→ **EXERCISE DETAILS**
Extract every line that contains the string "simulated".

▼

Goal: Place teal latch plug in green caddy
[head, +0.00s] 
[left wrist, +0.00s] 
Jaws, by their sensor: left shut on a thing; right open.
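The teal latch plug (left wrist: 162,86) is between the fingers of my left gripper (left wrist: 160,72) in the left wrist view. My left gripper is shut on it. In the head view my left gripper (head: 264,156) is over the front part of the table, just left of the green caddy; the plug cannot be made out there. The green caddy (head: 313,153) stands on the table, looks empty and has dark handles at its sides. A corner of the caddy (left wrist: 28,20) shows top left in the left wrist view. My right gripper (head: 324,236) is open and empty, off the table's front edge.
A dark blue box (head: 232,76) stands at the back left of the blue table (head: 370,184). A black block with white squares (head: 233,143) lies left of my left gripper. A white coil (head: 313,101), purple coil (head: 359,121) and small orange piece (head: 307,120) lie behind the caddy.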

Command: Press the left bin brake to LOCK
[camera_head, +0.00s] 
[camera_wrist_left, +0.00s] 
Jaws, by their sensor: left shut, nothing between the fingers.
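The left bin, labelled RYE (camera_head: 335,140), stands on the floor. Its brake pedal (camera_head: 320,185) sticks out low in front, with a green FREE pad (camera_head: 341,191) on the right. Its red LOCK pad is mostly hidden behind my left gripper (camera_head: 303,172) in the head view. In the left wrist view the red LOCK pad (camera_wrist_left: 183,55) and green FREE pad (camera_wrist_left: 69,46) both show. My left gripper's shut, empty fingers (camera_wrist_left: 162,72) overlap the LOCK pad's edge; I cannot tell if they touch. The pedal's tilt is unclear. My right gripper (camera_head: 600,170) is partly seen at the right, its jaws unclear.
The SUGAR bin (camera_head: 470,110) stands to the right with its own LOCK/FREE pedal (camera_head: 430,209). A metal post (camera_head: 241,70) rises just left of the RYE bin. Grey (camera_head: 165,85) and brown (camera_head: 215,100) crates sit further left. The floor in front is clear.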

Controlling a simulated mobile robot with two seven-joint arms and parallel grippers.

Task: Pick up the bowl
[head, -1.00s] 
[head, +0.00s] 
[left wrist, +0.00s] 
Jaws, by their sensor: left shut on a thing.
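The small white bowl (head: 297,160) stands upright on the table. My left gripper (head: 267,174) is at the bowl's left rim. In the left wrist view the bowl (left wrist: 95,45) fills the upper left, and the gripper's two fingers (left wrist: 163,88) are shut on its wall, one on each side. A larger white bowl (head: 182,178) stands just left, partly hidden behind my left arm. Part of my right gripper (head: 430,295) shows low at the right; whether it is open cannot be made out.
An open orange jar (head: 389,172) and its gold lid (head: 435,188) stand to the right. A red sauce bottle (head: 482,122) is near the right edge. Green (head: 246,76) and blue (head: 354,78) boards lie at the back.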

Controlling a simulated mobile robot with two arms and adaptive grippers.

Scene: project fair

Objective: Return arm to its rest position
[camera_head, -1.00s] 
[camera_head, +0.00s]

▲

→ **TASK OUTPUT**
Controlling a simulated mobile robot with two seven-joint arms and parallel grippers.
Controlling a simulated mobile robot with two arms and adaptive grippers.

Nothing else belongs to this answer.